Photo: Willie Mays Award for World Series MVP (2019)
It was great getting to see the big club this weekend and recalibrate the eyes, as the saying goes (a little less great seeing the actual scores of the games). Among many enduring memories (including one of the two or three longest home runs I’ve ever witnessed at Nats Stadium), I won’t soon forget the sight of Casey Schmitt slamming his bat on home plate in overwrought frustration after striking out in a crucial situation on Friday night.
Right about this time last year, I was talking with Schmitt about his difficult first professional season in San Jose. At the time, he looked back on that season as a valuable experience in learning how to deal with failure:
“Just learn to enjoy it a lot more. Because it can be taken away in a pitch, just like that. So it was a tough year, but it was definitely a year that needed to happen to me. It was a big thing for me to get through.”
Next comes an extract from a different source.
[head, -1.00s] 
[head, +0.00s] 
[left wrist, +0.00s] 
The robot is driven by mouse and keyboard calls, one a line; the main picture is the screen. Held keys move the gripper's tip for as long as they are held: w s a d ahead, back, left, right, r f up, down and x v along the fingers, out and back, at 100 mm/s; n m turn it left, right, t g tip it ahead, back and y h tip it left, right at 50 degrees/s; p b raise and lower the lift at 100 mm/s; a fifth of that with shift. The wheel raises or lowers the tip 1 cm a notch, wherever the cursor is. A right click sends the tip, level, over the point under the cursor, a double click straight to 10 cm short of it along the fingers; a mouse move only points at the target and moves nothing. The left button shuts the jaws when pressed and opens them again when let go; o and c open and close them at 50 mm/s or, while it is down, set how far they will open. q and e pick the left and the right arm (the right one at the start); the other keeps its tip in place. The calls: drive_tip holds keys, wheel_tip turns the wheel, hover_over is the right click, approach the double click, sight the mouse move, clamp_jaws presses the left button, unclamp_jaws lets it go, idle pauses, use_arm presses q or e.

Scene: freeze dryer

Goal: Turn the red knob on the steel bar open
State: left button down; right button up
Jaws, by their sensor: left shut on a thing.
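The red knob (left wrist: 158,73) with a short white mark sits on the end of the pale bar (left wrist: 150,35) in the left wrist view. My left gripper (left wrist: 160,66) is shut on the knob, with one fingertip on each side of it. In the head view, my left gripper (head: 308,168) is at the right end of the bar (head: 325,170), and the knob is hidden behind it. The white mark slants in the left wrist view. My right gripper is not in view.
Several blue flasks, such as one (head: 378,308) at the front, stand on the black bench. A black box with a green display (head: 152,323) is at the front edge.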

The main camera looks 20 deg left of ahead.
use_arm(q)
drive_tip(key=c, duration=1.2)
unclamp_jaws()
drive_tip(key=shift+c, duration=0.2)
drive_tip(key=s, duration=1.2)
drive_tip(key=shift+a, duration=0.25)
It struck me that I feel like I’m constantly talking with minor leaguers about this specific topic — how to deal with failure, how to learn from it intellectually without being devastated by it emotionally — only to see them go on to bigger struggles in the major league and read very similar pieces by the beat writers up there. It’s not a lesson that can just be learned once and that’s behind you. It has to be dealt with over and over, as the quality of competition gets tougher and tougher and the stakes higher and higher. It helps that these players go through struggles at the lower levels. It helps them learn to problem solve and helps them learn to process things in productive ways. But it never stops being hard to succeed and it never stops being painful to fail.
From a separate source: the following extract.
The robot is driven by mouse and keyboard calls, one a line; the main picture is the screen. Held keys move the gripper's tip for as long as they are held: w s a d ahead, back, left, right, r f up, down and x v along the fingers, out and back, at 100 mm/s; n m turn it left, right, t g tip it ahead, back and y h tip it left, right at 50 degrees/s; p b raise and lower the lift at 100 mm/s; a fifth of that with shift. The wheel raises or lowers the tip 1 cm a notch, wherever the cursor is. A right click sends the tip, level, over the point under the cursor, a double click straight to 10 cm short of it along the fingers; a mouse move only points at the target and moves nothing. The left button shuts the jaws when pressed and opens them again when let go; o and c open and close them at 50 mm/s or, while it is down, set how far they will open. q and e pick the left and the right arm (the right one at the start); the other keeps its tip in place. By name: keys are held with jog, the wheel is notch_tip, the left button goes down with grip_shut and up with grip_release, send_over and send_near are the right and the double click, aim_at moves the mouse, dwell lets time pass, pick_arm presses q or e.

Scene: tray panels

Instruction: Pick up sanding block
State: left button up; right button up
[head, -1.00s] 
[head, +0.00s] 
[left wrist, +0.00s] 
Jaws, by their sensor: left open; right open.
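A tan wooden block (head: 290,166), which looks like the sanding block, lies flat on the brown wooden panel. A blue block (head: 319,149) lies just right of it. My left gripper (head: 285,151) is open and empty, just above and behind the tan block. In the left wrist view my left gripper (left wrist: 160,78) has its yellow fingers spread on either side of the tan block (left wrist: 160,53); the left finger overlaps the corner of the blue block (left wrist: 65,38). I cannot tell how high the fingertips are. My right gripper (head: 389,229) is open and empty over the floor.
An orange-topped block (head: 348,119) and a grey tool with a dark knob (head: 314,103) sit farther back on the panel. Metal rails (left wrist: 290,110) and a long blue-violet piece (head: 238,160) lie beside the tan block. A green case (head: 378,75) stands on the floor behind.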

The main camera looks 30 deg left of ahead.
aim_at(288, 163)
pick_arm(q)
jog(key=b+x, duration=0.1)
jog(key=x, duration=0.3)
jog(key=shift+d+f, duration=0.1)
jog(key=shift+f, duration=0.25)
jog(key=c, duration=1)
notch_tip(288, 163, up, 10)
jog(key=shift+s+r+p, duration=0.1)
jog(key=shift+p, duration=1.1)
It’s just a really tough task these kids have taken on. A task where the most likely outcome is always going to be failure. And all we can really do is appreciate the awesome (literally!) ambition of the goal they have set themselves to and the passion and effort they devote to it.
Re-calibrated. Let’s move on and see what the weekend brought us, non-major league division. Some incredible plays, for one thing….
and that wasn’t the only great one! We have Marco Luciano glove highlights herein as well!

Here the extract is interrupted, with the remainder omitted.